Manifestação contra o Brexit, em Londres: “Sem clareza, empresas adiam investimentos” | Yara Nardi/Reuters

As pessoas que hoje realizam esses trabalhos perderão o emprego?

Não. Existe o mito de que a digitalização destrói empregos. É um disparate. Não sou economista, mas entendo que há apenas duas maneiras de gerar crescimento econômico. Uma é ter mais gente fazendo o mesmo trabalho — só que o mundo não precisa de mais gente. Outra é ter a mesma quantidade de pessoas realizando mais trabalho. Isso se chama produtividade. Com a tecnologia, nosso setor vai ter mais produtividade, que resultará em crescimento econômico e, consequentemente, mais emprego. Desde a Revolução Industrial, o mundo nunca teve tantos empregos. O que a automação faz é liberar os trabalhadores de tarefas repetitivas e permitir que produzam mais em trabalhos mais relevantes.

O senhor está há uma década à frente da DHL, mais que o dobro do tempo médio de permanência de presidentes de empresas globais. Qual é o segredo?

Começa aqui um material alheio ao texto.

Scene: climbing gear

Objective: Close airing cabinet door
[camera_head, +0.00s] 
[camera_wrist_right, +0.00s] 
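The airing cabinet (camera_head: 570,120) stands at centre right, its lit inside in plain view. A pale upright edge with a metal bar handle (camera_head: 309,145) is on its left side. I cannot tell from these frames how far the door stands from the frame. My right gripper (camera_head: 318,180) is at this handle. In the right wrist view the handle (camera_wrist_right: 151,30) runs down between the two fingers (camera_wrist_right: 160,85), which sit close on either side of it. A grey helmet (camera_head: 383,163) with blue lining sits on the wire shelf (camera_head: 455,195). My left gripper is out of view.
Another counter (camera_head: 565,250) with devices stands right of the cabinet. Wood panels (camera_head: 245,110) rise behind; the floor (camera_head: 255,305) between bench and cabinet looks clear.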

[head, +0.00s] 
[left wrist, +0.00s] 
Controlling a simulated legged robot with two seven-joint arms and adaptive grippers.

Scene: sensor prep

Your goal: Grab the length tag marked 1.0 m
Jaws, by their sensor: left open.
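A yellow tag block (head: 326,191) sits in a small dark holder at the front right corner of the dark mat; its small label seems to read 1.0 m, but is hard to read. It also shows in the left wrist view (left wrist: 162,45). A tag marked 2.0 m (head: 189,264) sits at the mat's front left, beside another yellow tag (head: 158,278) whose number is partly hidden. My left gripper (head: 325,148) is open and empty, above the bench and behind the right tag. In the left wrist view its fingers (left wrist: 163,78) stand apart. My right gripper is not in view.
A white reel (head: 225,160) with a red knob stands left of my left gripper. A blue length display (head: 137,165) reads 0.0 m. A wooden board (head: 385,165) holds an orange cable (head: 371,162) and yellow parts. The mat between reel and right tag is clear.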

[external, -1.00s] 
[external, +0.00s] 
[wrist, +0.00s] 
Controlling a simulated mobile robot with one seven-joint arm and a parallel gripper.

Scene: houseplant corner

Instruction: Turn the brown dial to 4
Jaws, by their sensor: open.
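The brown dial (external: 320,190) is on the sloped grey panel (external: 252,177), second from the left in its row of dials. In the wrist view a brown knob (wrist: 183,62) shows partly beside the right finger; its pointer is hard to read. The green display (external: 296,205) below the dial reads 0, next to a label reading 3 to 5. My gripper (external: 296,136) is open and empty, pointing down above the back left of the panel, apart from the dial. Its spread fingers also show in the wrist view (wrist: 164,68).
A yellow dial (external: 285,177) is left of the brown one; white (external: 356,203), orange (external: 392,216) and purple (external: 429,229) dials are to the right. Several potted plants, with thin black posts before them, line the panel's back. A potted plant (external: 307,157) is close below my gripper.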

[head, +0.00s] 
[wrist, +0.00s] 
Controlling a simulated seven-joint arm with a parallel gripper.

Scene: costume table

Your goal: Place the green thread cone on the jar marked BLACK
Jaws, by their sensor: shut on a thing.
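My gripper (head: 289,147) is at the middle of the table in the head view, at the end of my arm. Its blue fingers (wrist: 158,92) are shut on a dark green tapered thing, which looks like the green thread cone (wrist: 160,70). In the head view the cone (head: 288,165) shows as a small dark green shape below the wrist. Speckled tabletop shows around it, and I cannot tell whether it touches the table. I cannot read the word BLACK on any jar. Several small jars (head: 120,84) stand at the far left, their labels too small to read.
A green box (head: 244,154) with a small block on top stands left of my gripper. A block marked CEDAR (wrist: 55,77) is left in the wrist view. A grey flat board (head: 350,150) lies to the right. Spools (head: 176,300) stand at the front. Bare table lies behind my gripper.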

Um líder não é como um técnico de futebol, que tem 90 minutos para ganhar o jogo. É preciso evoluir continuamente. Hoje, na DHL, estamos implementando a estratégia para 2025. Um dos pontos dessa estratégia é justamente investir 2 bilhões de euros em digitalização. Pensar no longo prazo atende a uma das três necessidades básicas dos seres humanos. Primeiro, queremos alguém para amar e formar uma família. Segundo, queremos ser relevantes para o mundo. E, por fim, queremos ter a expectativa de que amanhã será melhor do que hoje. Precisamos dar às pessoas uma perspectiva, por isso trabalhamos com planos de seis anos. Dessa forma, todos sabem aonde queremos chegar e qual é o papel de cada um no processo.